What you will do: Present every line in which the string "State" appears.

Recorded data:
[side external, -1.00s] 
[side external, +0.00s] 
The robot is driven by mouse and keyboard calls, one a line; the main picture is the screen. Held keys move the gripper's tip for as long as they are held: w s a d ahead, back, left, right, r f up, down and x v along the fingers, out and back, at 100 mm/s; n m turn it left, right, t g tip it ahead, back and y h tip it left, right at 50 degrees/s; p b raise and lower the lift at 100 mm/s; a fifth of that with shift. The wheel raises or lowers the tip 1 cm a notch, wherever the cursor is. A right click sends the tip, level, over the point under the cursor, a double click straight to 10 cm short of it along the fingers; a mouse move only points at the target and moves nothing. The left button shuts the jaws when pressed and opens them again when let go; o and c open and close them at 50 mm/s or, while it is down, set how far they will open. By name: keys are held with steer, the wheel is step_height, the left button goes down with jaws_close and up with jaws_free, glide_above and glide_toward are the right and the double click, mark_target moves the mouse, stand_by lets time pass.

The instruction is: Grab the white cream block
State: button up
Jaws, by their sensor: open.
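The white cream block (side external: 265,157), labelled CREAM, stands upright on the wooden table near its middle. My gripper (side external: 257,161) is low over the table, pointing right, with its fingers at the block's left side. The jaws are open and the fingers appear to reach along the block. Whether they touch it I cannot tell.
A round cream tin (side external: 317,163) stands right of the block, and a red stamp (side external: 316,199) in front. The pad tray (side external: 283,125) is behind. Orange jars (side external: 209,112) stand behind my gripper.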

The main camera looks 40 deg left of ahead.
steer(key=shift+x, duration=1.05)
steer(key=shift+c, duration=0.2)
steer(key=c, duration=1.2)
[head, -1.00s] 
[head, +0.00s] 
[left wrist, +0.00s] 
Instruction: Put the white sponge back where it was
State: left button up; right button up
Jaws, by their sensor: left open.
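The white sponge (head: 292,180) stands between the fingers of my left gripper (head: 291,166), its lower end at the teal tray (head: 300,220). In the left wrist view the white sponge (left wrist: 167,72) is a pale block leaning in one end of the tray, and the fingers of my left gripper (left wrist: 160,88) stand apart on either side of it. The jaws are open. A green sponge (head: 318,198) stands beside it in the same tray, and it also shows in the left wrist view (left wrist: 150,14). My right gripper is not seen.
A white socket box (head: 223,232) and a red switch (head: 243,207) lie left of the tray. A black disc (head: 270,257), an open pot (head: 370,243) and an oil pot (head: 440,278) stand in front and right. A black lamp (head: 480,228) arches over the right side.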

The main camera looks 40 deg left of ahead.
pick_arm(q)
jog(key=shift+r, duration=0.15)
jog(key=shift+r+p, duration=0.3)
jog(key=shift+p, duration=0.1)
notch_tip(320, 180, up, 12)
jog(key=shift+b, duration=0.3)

Task answer:
State: button up
State: left button up; right button up

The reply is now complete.